DATA SHOWN |
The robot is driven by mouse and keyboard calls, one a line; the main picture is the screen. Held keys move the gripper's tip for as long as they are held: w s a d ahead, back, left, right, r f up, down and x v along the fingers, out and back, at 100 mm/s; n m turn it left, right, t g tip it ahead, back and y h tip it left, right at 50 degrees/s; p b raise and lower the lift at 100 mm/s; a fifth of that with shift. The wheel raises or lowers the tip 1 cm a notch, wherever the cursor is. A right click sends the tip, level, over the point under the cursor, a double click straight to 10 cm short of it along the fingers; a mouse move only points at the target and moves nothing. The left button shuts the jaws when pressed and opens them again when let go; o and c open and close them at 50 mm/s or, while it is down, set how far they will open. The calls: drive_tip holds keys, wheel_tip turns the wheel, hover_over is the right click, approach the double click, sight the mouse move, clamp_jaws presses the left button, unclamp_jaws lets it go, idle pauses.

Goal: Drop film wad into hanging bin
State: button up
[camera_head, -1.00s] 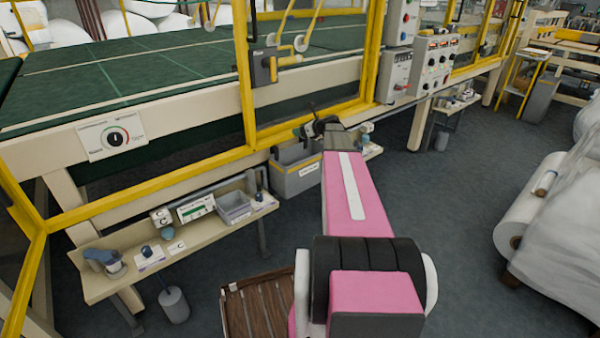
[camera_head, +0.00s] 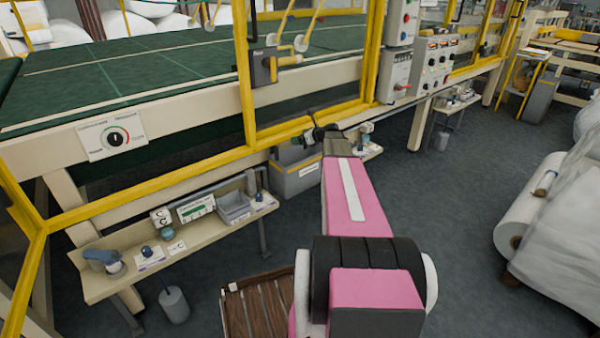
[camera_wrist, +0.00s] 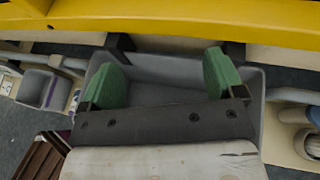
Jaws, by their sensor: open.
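The hanging bin (camera_head: 297,178) is a grey box with a yellow band and a white label, below the machine's frame in the head view. In the wrist view the bin (camera_wrist: 180,68) lies beyond my gripper (camera_wrist: 158,78), whose two green finger pads stand wide apart with nothing between them. The pads overlap the bin's opening in that view; their height above it is hard to tell. The part of the bin's inside that shows looks bare grey, and my gripper hides the near part. I see no film wad in either view. In the head view my gripper (camera_head: 316,134) is small and dark.
A yellow guard frame (camera_head: 306,124) runs just above and behind the bin. A shelf (camera_head: 185,245) with a small grey tray (camera_head: 234,206) and tools is to the left. A brown slatted crate (camera_head: 262,305) stands low in front. Wrapped rolls (camera_head: 530,205) stand right; floor between is clear.

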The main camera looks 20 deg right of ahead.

EXERCISE PROMPT |
Give back, unchanged, each line from the one containing "[camera_head, -1.00s]" through the one containing "[camera_wrist, +0.00s]". Pictures are to be left out.

RESULT |
[camera_head, -1.00s] 
[camera_head, +0.00s] 
[camera_wrist, +0.00s] 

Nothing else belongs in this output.